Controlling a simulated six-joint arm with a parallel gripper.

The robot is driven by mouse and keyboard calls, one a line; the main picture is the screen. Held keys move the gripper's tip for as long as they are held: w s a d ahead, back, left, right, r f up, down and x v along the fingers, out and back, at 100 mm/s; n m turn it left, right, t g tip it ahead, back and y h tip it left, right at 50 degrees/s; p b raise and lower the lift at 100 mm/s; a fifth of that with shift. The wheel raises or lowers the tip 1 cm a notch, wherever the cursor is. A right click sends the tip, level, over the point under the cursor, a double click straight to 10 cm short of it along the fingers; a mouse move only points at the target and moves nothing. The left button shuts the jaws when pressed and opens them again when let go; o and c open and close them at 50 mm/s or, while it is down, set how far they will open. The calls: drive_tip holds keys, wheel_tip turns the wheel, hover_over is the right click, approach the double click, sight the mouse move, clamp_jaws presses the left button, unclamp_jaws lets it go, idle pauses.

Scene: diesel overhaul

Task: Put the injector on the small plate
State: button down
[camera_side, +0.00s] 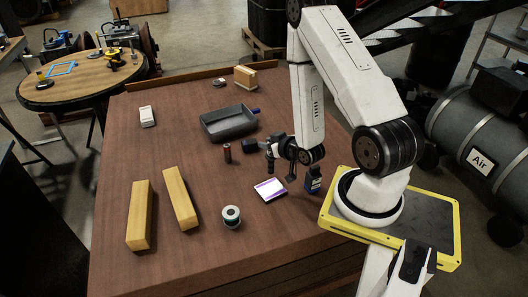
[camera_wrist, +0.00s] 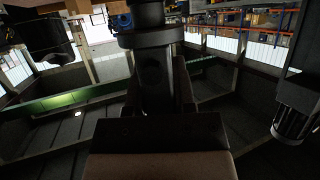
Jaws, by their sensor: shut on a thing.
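My gripper (camera_side: 271,156) hangs low over the brown table in the side view, just left of my arm's last joint. It is shut on a dark thing too small and too mixed with the fingers to name with certainty. I cannot pick out the injector surely anywhere else. No plate is clearly recognisable; a small flat white and purple square (camera_side: 270,189) lies on the table below the gripper. The wrist view shows the hall and dark parts close up, and neither the fingertips nor the tabletop is clear there.
Two yellow bars (camera_side: 141,216) and a spool (camera_side: 232,217) are nearer the front.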

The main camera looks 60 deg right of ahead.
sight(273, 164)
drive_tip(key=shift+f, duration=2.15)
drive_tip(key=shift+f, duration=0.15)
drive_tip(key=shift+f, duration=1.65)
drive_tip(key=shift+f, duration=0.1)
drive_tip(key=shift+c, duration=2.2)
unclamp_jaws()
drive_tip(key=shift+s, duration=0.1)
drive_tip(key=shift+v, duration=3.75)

# Written exercise:
Go through the listing above and write it all out exactly, leaving out any picture.

# Problem solution:
Controlling a simulated six-joint arm with a parallel gripper.

The robot is driven by mouse and keyboard calls, one a line; the main picture is the screen. Held keys move the gripper's tip for as long as they are held: w s a d ahead, back, left, right, r f up, down and x v along the fingers, out and back, at 100 mm/s; n m turn it left, right, t g tip it ahead, back and y h tip it left, right at 50 degrees/s; p b raise and lower the lift at 100 mm/s; a fifth of that with shift. The wheel raises or lowers the tip 1 cm a notch, wherever the cursor is. A right click sends the tip, level, over the point under the cursor, a double click straight to 10 cm short of it along the fingers; a mouse move only points at the target and moves nothing. The left button shuts the jaws when pressed and opens them again when let go; o and c open and close them at 50 mm/s or, while it is down, set how far they will open. The calls: drive_tip holds keys, wheel_tip turns the wheel, hover_over is the right click, approach the double click, sight the mouse move, clamp_jaws presses the left button, unclamp_jaws lets it go, idle pauses.

Scene: diesel overhaul

Task: Put the injector on the small plate
State: button down
[camera_side, +0.00s] 
[camera_wrist, +0.00s] 
Jaws, by their sensor: shut on a thing.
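My gripper (camera_side: 271,156) hangs low over the brown table in the side view, just left of my arm's last joint. It is shut on a dark thing too small and too mixed with the fingers to name with certainty. I cannot pick out the injector surely anywhere else. No plate is clearly recognisable; a small flat white and purple square (camera_side: 270,189) lies on the table below the gripper. The wrist view shows the hall and dark parts close up, and neither the fingertips nor the tabletop is clear there.
Two yellow bars (camera_side: 141,216) and a spool (camera_side: 232,217) are nearer the front.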

The main camera looks 60 deg right of ahead.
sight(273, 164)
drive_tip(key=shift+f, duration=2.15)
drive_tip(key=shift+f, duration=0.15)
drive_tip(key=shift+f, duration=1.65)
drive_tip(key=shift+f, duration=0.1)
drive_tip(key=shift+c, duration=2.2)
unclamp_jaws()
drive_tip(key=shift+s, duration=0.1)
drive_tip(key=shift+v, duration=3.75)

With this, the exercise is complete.